The impact of Antarctica may be sooner than we all thought:
https://www.theguardian.com/world/2021/dec/18/scientists-watch-giant-doomsday-glacier-in-antarctica-with-concern
The paper by Fredrikse is very informative, but it does only include data up til 2018, and (as you can see at page 394), only observations from GRACE. However, the data from GRACE-follow-up – allthough they are for a very short period yet, do not support a continued accelerated contribution through ocean mass (which includes Greenland, Antarctica, Glaciers and terrestial WS). Any estimation of ocean mass contribution before 2002 is with large uncertainty, and after 2015, the trend has no longer been increasing.
This probably relates to a less intense melting on Greenland, which peaked in 2012, as can be seen in the report from DMI , see fig. 2 http://polarportal.dk/fileadmin/user_upload/PolarPortal/season_report/polarportal_saesonrapport_2020_EN.pdf
This is also quite evident in NASA’s sea level pages, where you can find the last observations on ocean mass here; https://sealevel.nasa.gov/understanding-sea-level/key-indicators/ocean-mass
Hence, it remains to be seen whether ocean mass will be a driver of accelerated sea level rise in the next decades.
Tor Ole writes: “Hence, it remains to be seen whether ocean mass will be a driver of accelerated sea level rise in the next decades.”
But what do you think? Do you think ocean mass will be a driver of accelerated sea level rise in the next decades? We know the global average surface temperature is increasing; we know the Greenland ice sheet is losing mass, and we know the Antarctic ice sheet is losing mass. Are you predicting the amount of precipitation mass retained on the land surface will increase by the amount of ice mass loss from the two ice sheets?
Should we depend on that happening? Should we let it “remain to be seen?” What would you do right now, if you were in charge?
Martin, you write; “But what do you think? Do you think ocean mass will be a driver of accelerated sea level rise in the next decades? We know the global average surface temperature is increasing…”

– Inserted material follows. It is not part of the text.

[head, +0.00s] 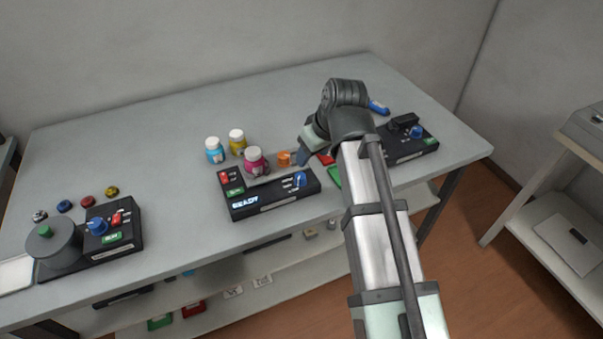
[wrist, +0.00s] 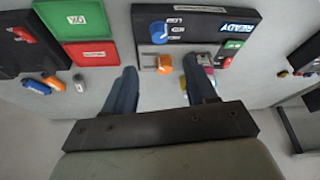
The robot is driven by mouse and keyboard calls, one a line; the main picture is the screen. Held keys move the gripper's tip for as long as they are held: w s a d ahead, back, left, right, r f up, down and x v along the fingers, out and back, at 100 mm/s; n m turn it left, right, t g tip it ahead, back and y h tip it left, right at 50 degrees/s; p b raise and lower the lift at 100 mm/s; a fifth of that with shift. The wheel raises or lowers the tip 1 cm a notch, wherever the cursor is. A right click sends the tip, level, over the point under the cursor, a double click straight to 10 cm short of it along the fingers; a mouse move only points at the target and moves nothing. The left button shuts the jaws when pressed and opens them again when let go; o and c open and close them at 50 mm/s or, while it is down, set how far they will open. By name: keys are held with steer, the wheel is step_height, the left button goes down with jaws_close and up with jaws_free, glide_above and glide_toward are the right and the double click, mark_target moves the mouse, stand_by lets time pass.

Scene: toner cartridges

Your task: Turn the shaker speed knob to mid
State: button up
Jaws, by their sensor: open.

Yes we now that global average temperatures are increasing – approximately by 0,2 C per decade, and have kept this pace from approximately 1980 (or 1975). This may suggest that sea level will continue to rise by 3,5-4,5 mm/year, but hardly that the increase must accelerate? Ocean heat content and thermosteric sea level rise appear rather unchanged the last 20-30 years.
As regards the arctic temperature rise, the last decades have shown a much larger increase than the global average, but as I showed you regarding Greenland mass loss, there may be indications of a slower increase the last 10-15 years, for instance in Greenland temperatures, as reported in a recent publication; https://rmets.onlinelibrary.wiley.com/doi/10.1002/joc.6771
(from the abstract:) ” We provide an updated analysis of instrumental Greenland monthly temperature data to 2019, focusing mainly on coastal stations but also analysing ice-sheet records from Swiss Camp and Summit. Significant summer (winter) coastal warming of ~1.7 (4.4)°C occurred from 1991–2019, but since 2001 overall temperature trends are generally flat and insignificant due to a cooling pattern over the last 6–7 years”.Flat tempertures since 2001 means that Greenland in this period has warmed slower than the global average.
I think we can all assume that the RCP 8.5 now is quite unlikely, and hopefully emissions will be lowered gradually- perhaps corresponding to somewhere between the RCP 4.5 and RCP 2.6 scenario (I admit 4,5 probably most likely). https://www.i4ce.org/where-do-the-five-new-ipcc-scenarios-come-from-climate/ .
In that case, I do not think that there is any clear indications of further acceleration in sea level rise the next 2-4 decades, allthough the contribution from Antarctica may be the least predictable factor.
“Wait and see” is perfectly valid in science when definitive data are not in. “Wait and see” is perfectly INvalid in risk analysis.Which domain to you purport to inhabit?
Tor Ole writes: “Yes we now that global average temperatures are increasing – approximately by 0,2 C per decade, and have kept this pace from approximately 1980 (or 1975). This may suggest that sea level will continue to rise by 3,5-4,5 mm/year, but hardly that the increase must accelerate? Ocean heat content and thermosteric sea level rise appear rather unchanged the last 20-30 years.”
I want to ask you why a constant increase in global average temperature “may suggest that sea level will continue to rise by 3,5-4,5 mm/year,” but first a couple of points:
Tamino just published his analysis showing that multiple data sets show an increase in the rate of global average temp increase post 2000, so I don’t think you can say it is increasing at a constant rate:
Nor has ocean heat content been “rather unchanged.” See here:
https://www.climate.gov/news-features/understanding-climate/climate-change-ocean-heat-content
But ok, let’s use your assumption about global average temp: It is increasing at a constant rate. And thermosteric sea level rise may be stable as well, but upper ocean heat content is clearly increasing. Why do you say this suggests that sea level will continue to rise by 3,5-4,5 mm/year? I think it does not suggest that.
For Greenland, the average surface temp over the ice is still increasing, if only at your assumed constant rate. Then the temp over the Greenland ice sheet is increasing, and that air is moving. Ice melts faster as the temperature of the air/water around it increases, when the air/water is moving. I think that suggests the melt rate of the Greenland ice sheet will increase even if the increase in global average temp remains constant.
For Antarctica, we are more interested in the increasing temperature of the ocean around the edges where the great glaciers terminate, not so much the air temperature over the entire ice sheet. It appears that the ice shelves are getting ready to collapse, exposing the glaciers to relatively warm (increasingly so) ocean currents. I think that suggests we should expect some major sudden ice losses from those glaciers.
Tor Ole wrote: “I admit 4,5 probably most likely.”
So your answer to my question: “What would you do right now, if you were in charge?” is that you would not try to hold the global average temp increase to 1.5C. You would take the more relaxed approach of RCP 4.5.